His parents lived in McKeesport when they were first married, where his father made men’s suits, drawing patterns for them on large rolls of green paper. “My mother used to tell us how she’d put the two [oldest] babies in a carriage, wheel them down to the wharf in McKeesport, and push the carriage onto a boat” that would take them along the Monongahela River to Pittsburgh, where they would visit his mother’s sister. Eventually, the Fingolds moved to the Hill District, where Reuben Fingold spent his earliest years, and then to Shadyside. 

“One of the things I remember,” Mr. Fingold says, “was when the newspaper came in and it said ‘TITANIC SUNK!’” The year was 1912. “My mother sat down and cried. I was pretty young then, and I didn’t know what the Titanic was, but my mother had come over from Europe” aboard an ocean ship, Fingold explains, and she instantly knew what the passengers on the Titanic must have experienced.

Mr. Fingold’s older brother, A.S. “Abe” Fingold, entered the Bar in 1926; but even before then, Mr. Fingold was fairly certain that he, too, would become an attorney, since he always had a penchant for “asking people all kind of questions.” After undergraduate studies at the University of Pittsburgh, Mr. Fingold enrolled in the Law School at Duquesne. In his first year, he had to take oral final exams, facing the entire Duquesne faculty – which consisted entirely of full-time practicing lawyers at the time – and fielding questions on each of the courses he had studied that year. His would be the last class of Duquesne law students to have to endure the oral exam gauntlet.

On the day Mr. Fingold found out he had passed the Bar, he and his brother Abe happened upon an Allegheny County judge while walking downtown. Abe Fingold greeted the judge and introduced him to his brother, announcing that Reuben had just passed the Bar. Mr. Fingold showed the judge his notification letter, whereupon the judge instructed Mr. Fingold to raise his right hand. “He swore me into the Bar, right then and there on the sidewalk,” Mr. Fingold explains, although he later formalized the event by signing the County registry.

Mr. Fingold set himself up as a sole practitioner in the Jones Law Building, sharing offices with his brother Abe and several more senior lawyers, including W.C. McClure and the John Metzes, father and son. The year 1930, amid the turmoil the Great Depression, was a difficult time to establish a new practice, but Mr. Fingold managed to earn a small living by doing title searches for other lawyers for $10 a search – sometimes accepting even less. “The [deed] books weighed almost as much as me,” he remembers. 

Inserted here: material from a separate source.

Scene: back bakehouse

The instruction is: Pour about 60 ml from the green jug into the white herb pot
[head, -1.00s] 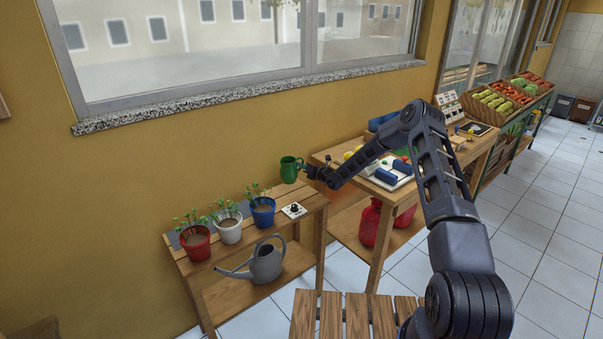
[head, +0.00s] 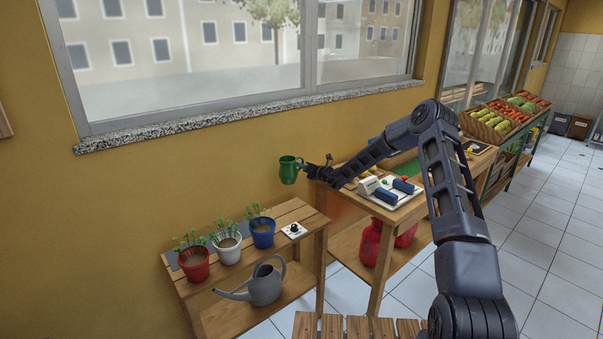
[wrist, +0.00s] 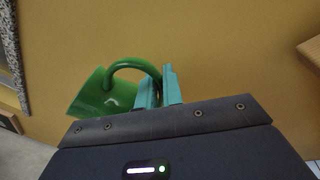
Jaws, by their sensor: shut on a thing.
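The green jug (head: 288,170) is in the air above the right end of the potting bench, upright in the head view. My gripper (head: 308,170) is shut on its handle, to the right of the jug. In the wrist view the jug (wrist: 101,95) and its looped handle show, with the teal fingers of my gripper (wrist: 159,88) closed at the handle. What the jug holds cannot be made out. The white herb pot (head: 228,251) stands on the bench, between the red pot and the blue pot, with brown soil and green sprouts, lower left of the jug.
The red pot (head: 195,267) and blue pot (head: 263,235) flank the white one closely. A small white plate with a black knob (head: 294,230) lies right of them. A grey watering can (head: 264,286) stands on the lower shelf. The wall and window sill (head: 240,115) are behind.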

At the age of 36, Mr. Fingold left his Pittsburgh practice behind briefly and volunteered for World War II duty, attaining the rank of Major in the U.S. Army Air Corps and serving in the Judge Advocate General Department. He also designed a few inventions during this period, including some patented improvements to mason jar lids and electrical switches, and a bag holder for blood and plasma that he proposed to Army doctors during the War. 

Before his retirement from the law in the late 1970s, Mr. Fingold had built a comfortable general practice that included a few clients who paid him an annual retainer. Sometimes his job as a lawyer, however, would be merely to convince the right official to pay attention to a problem. One of his clients complained about garbage being thrown down a hillside owned by the client’s aunt; while it was fresh on his mind, Mr. Fingold happened to spot Mayor David L. Lawrence waiting for a streetcar, and he explained the situation to him. The Mayor made a note of the lawyer’s concerns, and the next morning, city maintenance men came and cleaned up the hillside. “Anybody could see David Lawrence,” Fingold remembers. “And he cleaned the city up.”

Reuben Fingold’s experiences recall a time when Pittsburgh was smaller, when streetcars could take you anywhere, and it only cost 15 cents a day if you wanted to park a car downtown. His unheralded career is another illustration of some of the simple virtues that were important to Pittsburgh’s lawyers during the first half of the 20th century, when both life and practice were filled with face-to-face, hands-on experiences – the arts of greeting, conversation, casual persuasion and straight-forward problem-solving, in broad daylight.